To Sheik's quote: That's right, I had forgotten that line. Still, Zelda's relation of the legend is somewhat suspect for reasons I'll get into later, but also because there was one set of circumstances (the backstory of Wind Waker) where it simply failed to come true.
To the untranslated quote: well, the last two lines were basically in the game ("The history of light and shadow will be written in blood!"), but as to the rest of it? You'll have to keep reading. I do find it interesting, though, that he refers to "the gods you believe in", which implies that he may not share the views that the Triforce goddesses are what people assume them to be.
I fear I am on the edge of that most hated phenomenon, the argument concerning series canon, which is first cousin to the Babylonian whore itself, the dreaded Timeline Argument (tm). To that end, I will talk about one of the themes that I find more interesting in the series as a whole, and Wind Waker/Twilight Princess in particular: that is, the problem of the unreliable narrator.
In most fantasy stories, things are accepted as being generally true just because they are related to you. No one is able to lie about the past, either by intentional falsehood, unintentional misleading, or omission. The Legend of Zelda is interesting to me as a narrative whole because it never seems to expect us to accept people relating the past as telling the truth.
Probably the best examples of unreliable narrators are the King of Hyrule and Ganondorf in Wind Waker. Both present a more or less true version of events, but both lie about different things either because they don't know (the King says that Link is in no way related to the Hero of Time, though Valoo proclaims him to be the Hero of Time reborn) or because they are just lying (Ganondorf talking about the goddesses intending to destroy Hyrule and its people) or because their preconceptions have colored how they see events (this applies to both of them in many places).
This is just as true in Twilight Princess, though to a different degree. Zant says that dwellers of the light were responsible for oppressing the Twili; Midna claims that the goddesses themselves chased her people out of Hyrule; the Light Spirit Lanayru claims (and even shows, in allegory) that the light spirits of Hyrule were the ones to seal away the fused shadows and the Twili. Even Lanayru fails to tell the entire story, though: the story it relates implies that they were sealed away from the Sacred Realm itself, while the actual point where they were banished from is atop the Arbiter's Grounds deep in the Gerudo Desert, implying that there was a long chase and probably some kidn of battle. None of these accounts is entirely true, and it's impossible to get a full idea of what happened just by listening to the stories they relate. Each of them is colored by particular biases, even Lanayru, and each of them is suspect in different ways. I find this immensely interesting.

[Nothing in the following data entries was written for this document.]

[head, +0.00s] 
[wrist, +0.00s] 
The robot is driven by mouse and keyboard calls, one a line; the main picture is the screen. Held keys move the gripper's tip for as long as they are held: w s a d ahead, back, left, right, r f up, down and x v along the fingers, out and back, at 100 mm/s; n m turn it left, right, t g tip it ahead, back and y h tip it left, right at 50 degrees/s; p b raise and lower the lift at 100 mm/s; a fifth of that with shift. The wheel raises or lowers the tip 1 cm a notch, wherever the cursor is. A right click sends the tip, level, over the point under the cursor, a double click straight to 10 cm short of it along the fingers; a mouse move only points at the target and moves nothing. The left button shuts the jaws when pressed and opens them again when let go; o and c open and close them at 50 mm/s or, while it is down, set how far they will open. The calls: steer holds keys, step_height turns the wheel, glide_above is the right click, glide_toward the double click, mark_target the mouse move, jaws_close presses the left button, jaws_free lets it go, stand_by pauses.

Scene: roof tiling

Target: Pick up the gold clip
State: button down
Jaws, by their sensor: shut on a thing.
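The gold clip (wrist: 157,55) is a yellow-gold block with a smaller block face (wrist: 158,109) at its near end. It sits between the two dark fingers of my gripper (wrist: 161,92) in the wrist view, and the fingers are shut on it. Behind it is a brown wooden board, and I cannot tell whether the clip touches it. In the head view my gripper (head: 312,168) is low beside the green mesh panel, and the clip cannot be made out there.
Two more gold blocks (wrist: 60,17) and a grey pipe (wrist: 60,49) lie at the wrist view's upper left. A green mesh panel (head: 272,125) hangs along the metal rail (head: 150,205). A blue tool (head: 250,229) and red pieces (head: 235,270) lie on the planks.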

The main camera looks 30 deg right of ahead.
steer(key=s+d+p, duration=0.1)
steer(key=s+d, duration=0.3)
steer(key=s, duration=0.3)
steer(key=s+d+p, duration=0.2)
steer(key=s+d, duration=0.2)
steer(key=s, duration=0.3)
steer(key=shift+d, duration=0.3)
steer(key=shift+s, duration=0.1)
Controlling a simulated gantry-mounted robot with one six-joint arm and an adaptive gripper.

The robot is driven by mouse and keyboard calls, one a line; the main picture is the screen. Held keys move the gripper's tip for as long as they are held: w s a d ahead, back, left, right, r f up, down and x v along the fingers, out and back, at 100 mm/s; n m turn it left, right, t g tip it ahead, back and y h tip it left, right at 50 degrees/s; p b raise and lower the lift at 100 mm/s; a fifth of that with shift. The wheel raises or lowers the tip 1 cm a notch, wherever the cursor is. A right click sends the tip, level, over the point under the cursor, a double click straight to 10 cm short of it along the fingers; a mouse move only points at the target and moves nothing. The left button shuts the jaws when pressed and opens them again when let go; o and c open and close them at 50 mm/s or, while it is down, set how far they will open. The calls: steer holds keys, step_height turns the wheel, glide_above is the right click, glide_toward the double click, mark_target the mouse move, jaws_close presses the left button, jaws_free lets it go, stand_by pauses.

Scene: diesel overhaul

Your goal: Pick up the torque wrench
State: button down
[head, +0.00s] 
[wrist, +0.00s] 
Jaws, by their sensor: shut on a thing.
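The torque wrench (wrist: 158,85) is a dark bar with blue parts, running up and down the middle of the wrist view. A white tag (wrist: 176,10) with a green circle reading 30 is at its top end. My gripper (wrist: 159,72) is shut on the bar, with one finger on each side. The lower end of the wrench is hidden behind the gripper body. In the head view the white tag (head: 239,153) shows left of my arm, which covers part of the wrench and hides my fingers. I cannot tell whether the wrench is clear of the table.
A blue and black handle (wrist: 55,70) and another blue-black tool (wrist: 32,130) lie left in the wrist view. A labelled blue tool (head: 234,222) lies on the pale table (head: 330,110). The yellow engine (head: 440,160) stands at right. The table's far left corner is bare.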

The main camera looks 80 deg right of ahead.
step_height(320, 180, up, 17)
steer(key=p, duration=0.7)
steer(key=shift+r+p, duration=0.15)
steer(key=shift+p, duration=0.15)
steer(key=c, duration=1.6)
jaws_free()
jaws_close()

This extends to the holders of the Triforce as well. Each of them, up to and including Ganondorf, refer to the pieces of the Triforce as the blessing of the gods, with Ganondorf in particular claiming that he was chosen to wield power, giving him a divine mandate to rule over all worlds (which makes his desecration of the statues of the goddesses considerably more complex than it seemed at first glance). Zelda believes she was similarly chosen by the gods. We know, though, that neither of those things is true: the Triforce was split when Ganondorf touched it, and went to those whose qualities were best suited to wield it. Ganondorf rebels against the idea of destiny as instigated by the gods, when the actual engine of his fate is his own ambitions in another time and place. Zelda's power is similarly there as a result of his actions. So is Link's. Whenever Ganondorf or Zelda ruminate on the fate given to them by the gods, their ruminations are suspect by sheer virtue of the fact that they can't possibly know how the Triforce pieces came into their possession. Their entire outlooks become suspect, predicated on a single idea ("I am chosen by the gods") that is in no way demonstrably true and may be demonstrably false. Zelda's attribution of the events of Twilight Princess to the plan of the goddesses becomes the rationalization of someone who doesn't have the perspective to be able to see that all of these events - good and bad - came about as the consequences of actions that were immensely evil.
That there is some degree of fatalism in the themes of Twilight Princess is obvious, but it is important to consider the point that there is little textual basis for viewing fate as the engine of the gods; rather, it seems to be the engine of consequence, where the primary instigator of conflict (the Twili, Zant, Ganondorf) is the one responsible for the events that play out. I think you are right in that it is about fate, but on a very personal level: Ganondorf continues to destroy himself over and over and over. Sometimes he doesn't even realize that he's doing it, and sometimes he's not even doing it directly. His perspective is warped, and his fate is sealed by his lack of perspective.
Just about the only person whose perspective we can trust, interestingly, is Link himself.